Gulf States, fearing the encroachment of Iranian power throughout the region, have urged the country’s leadership to comply with international demands regarding the development of its nuclear program.

"Nuclear weapons is a tough issue, but it’s hard to know whether all this is just talk," Dr Ghanim A-Najjar, a political scientist at Kuwait University, told The Media Line. "Nuclear weapons are not a joke and I don’t think Iran will go that far. They don’t have the ability, the technology is not available to them."

Dr A-Najjar argued that recent efforts by Gulf States to explore nuclear power were in direct response to Iran’s nuclear development. "The Gulf States want to put pressure on Iran with threats of their own nuclear energy plans."

"But I don’t see how Gulf States can be serious about nuclear development," he added. "There’s a big step between saying we want nuclear power to actually having it and I don’t think the Gulf States are capable of this kind of development."

Dr Stephen Steinbeiser, Resident Director of the American Institute for Yemeni Studies, argued that there was more concern over Iran’s overall influence in the region than the potential of a nuclear armed Iran.

"People are definitely interested in Iran," he told The Media Line. "If one day it’s proven that Iran has nuclear weapons the balance of power in the Middle East really squeezes Arabs out of the middle between Iran and Israel. That’s something that makes people pause and people are starting to question just how powerful Arab states really are."

"The Israelis have a very palpable fear of Iran," he said. "Yemenis don’t have that but there’s a concern about the influence that Iran is presumed to yield."

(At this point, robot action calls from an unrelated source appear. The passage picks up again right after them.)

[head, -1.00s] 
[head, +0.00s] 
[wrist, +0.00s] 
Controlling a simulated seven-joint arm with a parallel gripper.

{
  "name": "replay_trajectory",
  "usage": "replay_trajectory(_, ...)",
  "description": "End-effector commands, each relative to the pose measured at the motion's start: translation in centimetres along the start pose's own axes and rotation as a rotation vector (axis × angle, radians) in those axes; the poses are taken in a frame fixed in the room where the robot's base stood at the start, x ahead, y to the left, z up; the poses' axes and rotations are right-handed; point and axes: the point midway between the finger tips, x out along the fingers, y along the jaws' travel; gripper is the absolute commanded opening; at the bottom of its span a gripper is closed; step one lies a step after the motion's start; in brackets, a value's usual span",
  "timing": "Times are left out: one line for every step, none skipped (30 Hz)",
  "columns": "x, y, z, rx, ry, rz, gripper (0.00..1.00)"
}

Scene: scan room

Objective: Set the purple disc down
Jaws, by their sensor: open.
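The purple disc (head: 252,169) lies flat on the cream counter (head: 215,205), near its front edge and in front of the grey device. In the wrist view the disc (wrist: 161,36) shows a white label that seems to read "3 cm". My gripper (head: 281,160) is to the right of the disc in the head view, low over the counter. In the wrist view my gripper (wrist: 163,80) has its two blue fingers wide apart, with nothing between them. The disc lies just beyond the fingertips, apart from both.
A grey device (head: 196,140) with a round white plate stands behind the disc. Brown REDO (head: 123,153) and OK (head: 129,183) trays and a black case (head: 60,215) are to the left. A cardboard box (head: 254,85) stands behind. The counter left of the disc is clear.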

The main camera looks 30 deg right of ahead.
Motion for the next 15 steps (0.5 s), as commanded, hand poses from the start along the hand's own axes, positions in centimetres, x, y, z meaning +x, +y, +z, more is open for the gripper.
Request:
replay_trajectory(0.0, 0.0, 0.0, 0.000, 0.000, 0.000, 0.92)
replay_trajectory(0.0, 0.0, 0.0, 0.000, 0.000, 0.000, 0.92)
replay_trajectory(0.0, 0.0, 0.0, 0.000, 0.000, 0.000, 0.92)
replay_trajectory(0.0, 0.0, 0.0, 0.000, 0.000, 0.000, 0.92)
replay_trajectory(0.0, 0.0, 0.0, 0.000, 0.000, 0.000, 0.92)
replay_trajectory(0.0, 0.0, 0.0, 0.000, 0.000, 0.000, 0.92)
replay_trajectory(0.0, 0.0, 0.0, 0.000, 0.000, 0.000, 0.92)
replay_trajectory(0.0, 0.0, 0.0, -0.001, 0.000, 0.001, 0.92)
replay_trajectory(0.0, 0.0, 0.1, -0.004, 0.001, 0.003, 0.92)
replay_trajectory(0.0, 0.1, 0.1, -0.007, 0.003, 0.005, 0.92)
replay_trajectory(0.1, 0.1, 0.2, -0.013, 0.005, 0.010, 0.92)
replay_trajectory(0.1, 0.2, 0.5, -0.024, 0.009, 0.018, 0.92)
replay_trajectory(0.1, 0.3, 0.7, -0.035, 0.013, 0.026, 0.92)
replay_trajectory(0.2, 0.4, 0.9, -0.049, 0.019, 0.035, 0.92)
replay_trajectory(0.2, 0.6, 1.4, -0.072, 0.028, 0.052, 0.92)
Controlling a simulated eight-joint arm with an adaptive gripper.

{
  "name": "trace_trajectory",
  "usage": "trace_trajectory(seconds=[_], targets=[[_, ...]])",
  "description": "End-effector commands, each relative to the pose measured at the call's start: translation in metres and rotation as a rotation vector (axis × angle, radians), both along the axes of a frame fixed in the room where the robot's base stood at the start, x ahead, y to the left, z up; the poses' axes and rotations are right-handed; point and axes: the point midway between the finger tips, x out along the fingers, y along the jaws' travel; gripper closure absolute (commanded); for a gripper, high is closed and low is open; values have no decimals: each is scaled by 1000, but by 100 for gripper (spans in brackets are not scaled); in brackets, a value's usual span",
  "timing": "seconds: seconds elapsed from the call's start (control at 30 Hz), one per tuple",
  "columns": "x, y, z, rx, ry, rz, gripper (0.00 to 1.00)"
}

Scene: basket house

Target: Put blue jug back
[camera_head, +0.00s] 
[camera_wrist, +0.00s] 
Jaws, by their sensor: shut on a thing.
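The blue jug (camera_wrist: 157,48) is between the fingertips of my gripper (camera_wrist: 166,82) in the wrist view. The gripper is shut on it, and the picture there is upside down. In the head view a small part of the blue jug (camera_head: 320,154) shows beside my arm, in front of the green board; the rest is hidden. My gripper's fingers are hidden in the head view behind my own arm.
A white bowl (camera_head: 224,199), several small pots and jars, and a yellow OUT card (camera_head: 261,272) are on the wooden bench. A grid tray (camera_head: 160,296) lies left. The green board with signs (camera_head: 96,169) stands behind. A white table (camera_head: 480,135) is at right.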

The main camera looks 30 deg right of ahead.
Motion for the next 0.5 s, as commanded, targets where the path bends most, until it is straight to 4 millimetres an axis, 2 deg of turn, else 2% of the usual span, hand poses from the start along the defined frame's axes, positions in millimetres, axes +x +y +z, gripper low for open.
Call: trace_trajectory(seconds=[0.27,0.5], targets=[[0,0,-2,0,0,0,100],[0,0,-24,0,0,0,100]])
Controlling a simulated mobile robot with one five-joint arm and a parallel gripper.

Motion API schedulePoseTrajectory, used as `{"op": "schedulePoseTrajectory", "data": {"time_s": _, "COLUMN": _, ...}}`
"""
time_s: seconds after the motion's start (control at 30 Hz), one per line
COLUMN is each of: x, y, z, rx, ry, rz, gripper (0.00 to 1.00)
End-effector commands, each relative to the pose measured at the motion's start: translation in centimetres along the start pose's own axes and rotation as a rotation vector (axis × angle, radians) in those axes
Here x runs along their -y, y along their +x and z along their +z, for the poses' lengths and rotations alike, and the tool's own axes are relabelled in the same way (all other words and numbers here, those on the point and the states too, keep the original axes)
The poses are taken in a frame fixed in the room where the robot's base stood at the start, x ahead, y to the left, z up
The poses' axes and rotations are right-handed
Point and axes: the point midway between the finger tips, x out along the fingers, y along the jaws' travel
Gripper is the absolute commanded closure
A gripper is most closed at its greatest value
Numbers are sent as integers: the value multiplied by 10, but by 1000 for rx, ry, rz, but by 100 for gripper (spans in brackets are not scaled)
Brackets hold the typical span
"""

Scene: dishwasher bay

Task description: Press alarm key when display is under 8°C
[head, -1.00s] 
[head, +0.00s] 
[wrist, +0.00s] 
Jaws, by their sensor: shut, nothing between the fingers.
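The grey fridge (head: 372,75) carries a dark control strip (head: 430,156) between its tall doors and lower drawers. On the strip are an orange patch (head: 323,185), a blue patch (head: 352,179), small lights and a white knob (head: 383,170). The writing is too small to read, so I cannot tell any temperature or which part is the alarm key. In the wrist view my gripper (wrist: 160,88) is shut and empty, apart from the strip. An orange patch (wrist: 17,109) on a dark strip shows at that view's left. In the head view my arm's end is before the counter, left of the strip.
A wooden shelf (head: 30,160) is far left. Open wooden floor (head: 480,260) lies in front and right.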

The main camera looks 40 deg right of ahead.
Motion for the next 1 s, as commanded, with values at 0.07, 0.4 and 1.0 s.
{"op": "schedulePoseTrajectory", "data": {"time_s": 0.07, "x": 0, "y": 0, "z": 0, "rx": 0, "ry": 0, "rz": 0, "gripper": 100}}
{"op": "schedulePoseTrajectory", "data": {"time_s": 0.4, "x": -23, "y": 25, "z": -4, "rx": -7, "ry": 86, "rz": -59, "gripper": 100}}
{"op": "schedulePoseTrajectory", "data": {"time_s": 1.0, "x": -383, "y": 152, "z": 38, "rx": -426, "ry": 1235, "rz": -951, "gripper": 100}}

"People here are less interested in these negotiations than in what is perceived to be Iranian interference in the northern rebellion," he said, referring to an ongoing military conflict between Yemen’s central government and a Houthi-led rebellion in the country’s North. "You never hear it in the mainstream media but locally people feel that the northern rebels are receiving Iranian support and that this is not so much a war against rebels but a war against Iranian intrusion."